我国生物质气化技术没有实现国际化主要由于以下原因:1)尽管生物质资源量丰富,但其收-储-运体系还不是很完善,加之生物质资源密度较低,而生物质气化技术的发展首先取决于原料的可获得性;2)生物质资源的利用主要是废弃资源的二次利用,过程中的资金运转还需依靠政府的支持以及市场的收益;3)生物质气化技术中,气化炉的设计、焦油含量高、燃气净化、焦油去除等一系列问题待进一步解决;4)在生物质气化技术中,缺乏可操作的指标体系,我国的生物质气化标准仅4件且为行业标准(表4)。
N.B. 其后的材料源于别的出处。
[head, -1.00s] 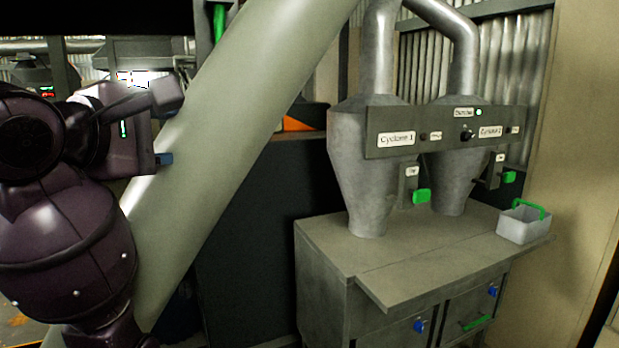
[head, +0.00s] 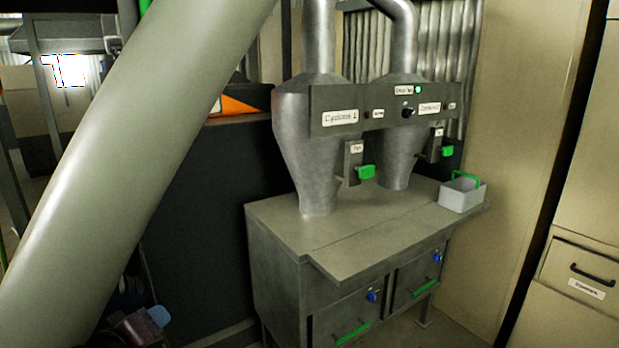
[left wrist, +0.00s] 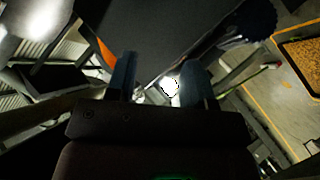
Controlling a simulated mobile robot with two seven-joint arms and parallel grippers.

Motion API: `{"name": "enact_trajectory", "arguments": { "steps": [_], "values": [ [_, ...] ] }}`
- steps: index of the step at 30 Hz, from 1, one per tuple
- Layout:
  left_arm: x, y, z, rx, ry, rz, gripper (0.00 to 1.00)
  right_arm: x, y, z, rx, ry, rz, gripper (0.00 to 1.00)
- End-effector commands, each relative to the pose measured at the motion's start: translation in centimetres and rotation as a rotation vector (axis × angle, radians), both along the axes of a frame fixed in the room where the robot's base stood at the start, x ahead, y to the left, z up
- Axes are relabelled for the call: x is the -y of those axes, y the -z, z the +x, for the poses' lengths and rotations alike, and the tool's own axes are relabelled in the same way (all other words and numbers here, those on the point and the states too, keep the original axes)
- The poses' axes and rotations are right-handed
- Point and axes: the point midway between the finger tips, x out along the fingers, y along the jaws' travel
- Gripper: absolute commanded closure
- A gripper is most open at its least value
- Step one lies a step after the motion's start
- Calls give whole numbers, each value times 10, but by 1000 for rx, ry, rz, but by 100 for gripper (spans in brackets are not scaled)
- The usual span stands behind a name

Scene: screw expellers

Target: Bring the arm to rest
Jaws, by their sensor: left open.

所以,我国的生物质气化技术要在解决以上问题的同时不仅要走扎实的基础研究和开发路径,同时也要考虑该技术的总体需求以及与其他技术的竞争。

表4 国内生物质行业标准化数量

4 结语与展望

通过大量文献及最新生物质领域快讯对生物质气化技术及气化炉的研究现状进行了分析,明确了生物质气化技术存在的问题,总结了生物质气化技术的发展方向和面临的挑战,为下一步研究生物质燃气利用及焦油催化热解制富氢燃气提供了理论依据,也为生物质气化技术的进一步发展奠定了基础。

根据“十四五”能源发展规划、生态文明建设和绿色发展的要求,我国在生物质能领域的发展中,应紧跟国际步伐,加大力度探索“生物质气化发电、热电联产及多联产技术”的新发展思路,努力研发集生物质气化-燃气净化-合成气应用于一体的气化工艺及系统,进一步推进生物质与焦油耦合或协同气化。如何开发低成本和产生高热值燃气路径、制定相关标准,实现现有生物质气化技术的大规模化利用;如何开发高活性、高稳定性的催化剂,以及去除生物质焦油新工艺等成为生物质气化技术面临的重要挑战和急需解决的难题。